A Participant that structures its order handling practices in NMS stocks to permit its proprietary and/or market-making desk to trade at prices that would satisfy customer orders held as [sic] a separate trading unit must disclose in writing to its customers, at account opening and annually thereafter, a description of the manner in which customer orders are handled by the Participant and the circumstances under which the Participant may trade proprietarily at its market-making desk at prices that would satisfy the customer order.

To the extent a Participant firm structures its order handling practices in NMS stocks to “wall off” customer order flow from its proprietary/market-making desks, CHX is proposing to require the firm to disclose that fact in writing to its customers. This disclosure would include a description of the manner in which customer orders are handled and the circumstances under which the firm may trade proprietarily at prices that would satisfy a customer order. The proposed disclosure would be required at account opening and on an annual basis thereafter and may be combined with the disclosure and negative consent statement permitted in connection with the proposed Institutional/Large-Sized Order exception.

Riskless Principal Exception

The Exchange's proposal also clarifies that the obligations under this rule shall not apply to a Participant's proprietary trade if such proprietary trade is for the purposes of facilitating the execution, on a riskless principal basis, of another order from a customer (whether its own customer or the customer of another broker-dealer), provided that the Participant: (a) Submits a report, contemporaneously with the execution of the facilitated order, identifying the trade as riskless principal to CHX and (b) has written policies and procedures to ensure that riskless principal transactions relied upon for this exception comply with applicable CHX rules.
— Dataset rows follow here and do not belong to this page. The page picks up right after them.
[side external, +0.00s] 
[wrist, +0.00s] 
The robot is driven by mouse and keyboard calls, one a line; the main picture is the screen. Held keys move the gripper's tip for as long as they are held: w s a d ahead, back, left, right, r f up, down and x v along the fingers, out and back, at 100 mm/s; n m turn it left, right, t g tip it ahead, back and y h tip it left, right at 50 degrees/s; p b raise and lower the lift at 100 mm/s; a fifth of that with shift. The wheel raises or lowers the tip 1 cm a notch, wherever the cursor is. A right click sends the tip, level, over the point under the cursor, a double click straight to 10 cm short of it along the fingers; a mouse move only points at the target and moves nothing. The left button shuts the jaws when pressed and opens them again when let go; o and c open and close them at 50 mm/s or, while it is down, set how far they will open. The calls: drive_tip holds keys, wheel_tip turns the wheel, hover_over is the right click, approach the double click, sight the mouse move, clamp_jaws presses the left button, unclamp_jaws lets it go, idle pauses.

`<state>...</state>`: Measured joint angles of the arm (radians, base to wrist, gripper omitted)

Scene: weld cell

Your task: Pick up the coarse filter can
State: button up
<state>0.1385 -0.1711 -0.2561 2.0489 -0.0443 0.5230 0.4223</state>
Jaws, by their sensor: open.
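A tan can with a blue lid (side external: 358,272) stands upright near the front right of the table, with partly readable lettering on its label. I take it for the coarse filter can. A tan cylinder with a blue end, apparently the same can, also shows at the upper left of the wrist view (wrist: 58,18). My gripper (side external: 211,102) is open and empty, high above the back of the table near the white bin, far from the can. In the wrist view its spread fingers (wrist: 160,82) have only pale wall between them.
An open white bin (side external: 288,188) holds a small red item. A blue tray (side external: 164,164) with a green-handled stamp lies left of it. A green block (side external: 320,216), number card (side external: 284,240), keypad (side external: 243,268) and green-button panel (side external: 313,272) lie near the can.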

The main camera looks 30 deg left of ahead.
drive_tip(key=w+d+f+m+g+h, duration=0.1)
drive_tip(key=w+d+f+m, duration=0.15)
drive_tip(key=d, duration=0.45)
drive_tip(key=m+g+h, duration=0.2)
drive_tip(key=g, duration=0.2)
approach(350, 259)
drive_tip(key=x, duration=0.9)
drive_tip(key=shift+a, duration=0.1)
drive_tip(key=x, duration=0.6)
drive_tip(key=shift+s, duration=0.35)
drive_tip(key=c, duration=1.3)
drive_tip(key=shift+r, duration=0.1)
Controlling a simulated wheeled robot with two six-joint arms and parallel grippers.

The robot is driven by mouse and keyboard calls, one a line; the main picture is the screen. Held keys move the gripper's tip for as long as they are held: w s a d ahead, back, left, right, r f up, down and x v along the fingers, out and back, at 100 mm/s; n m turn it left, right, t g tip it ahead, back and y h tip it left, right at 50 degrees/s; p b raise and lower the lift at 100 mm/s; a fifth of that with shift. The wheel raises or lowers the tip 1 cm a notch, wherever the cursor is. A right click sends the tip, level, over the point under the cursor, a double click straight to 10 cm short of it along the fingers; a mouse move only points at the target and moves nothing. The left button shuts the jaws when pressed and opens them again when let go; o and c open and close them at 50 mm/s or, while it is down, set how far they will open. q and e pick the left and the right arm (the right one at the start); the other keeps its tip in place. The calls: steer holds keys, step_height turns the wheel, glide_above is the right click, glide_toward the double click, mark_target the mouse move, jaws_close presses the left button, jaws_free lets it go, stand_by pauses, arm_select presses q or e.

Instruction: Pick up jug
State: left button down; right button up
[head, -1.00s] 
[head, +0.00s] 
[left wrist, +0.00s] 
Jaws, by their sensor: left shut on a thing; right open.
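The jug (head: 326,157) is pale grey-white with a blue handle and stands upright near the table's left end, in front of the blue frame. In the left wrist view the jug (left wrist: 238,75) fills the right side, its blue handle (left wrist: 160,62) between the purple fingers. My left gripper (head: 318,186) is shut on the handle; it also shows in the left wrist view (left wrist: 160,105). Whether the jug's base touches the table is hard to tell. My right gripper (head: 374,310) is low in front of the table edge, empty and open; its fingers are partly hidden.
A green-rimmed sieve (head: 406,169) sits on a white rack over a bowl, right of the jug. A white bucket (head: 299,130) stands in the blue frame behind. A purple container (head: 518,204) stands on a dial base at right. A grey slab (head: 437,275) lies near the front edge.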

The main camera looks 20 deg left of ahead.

At a minimum these policies and procedures must require that the customer order was received prior to the offsetting principal transaction, and that the offsetting principal transaction is at the same price as the customer order exclusive of any markup or markdown, commission equivalent or other fee and is allocated to a riskless principal or customer account in a consistent manner and within 60 seconds of execution.

Participants must have supervisory systems in place that produce records that enable the Participant and CHX to reconstruct accurately, readily, and in a time-sequenced manner all orders on which a Participant relies in claiming this exception.

ISO Exception

The filing also clarifies that a Participant shall be exempt from the obligation to execute a customer order in a manner consistent with the customer order protection rule with regard to trading for its own account that is the result of an intermarket sweep order routed in compliance with Rule 600(b)(30)(ii) of SEC Regulation NMS (“ISO”) where the customer order is received after the Participant routed the ISO. Where a Participant routes an ISO to facilitate a customer order and that customer has consented to not receiving the better prices obtained by the ISO, the Participant also shall be exempt with respect to any trading for its own account that is the result of the ISO with respect to the consenting customer's order.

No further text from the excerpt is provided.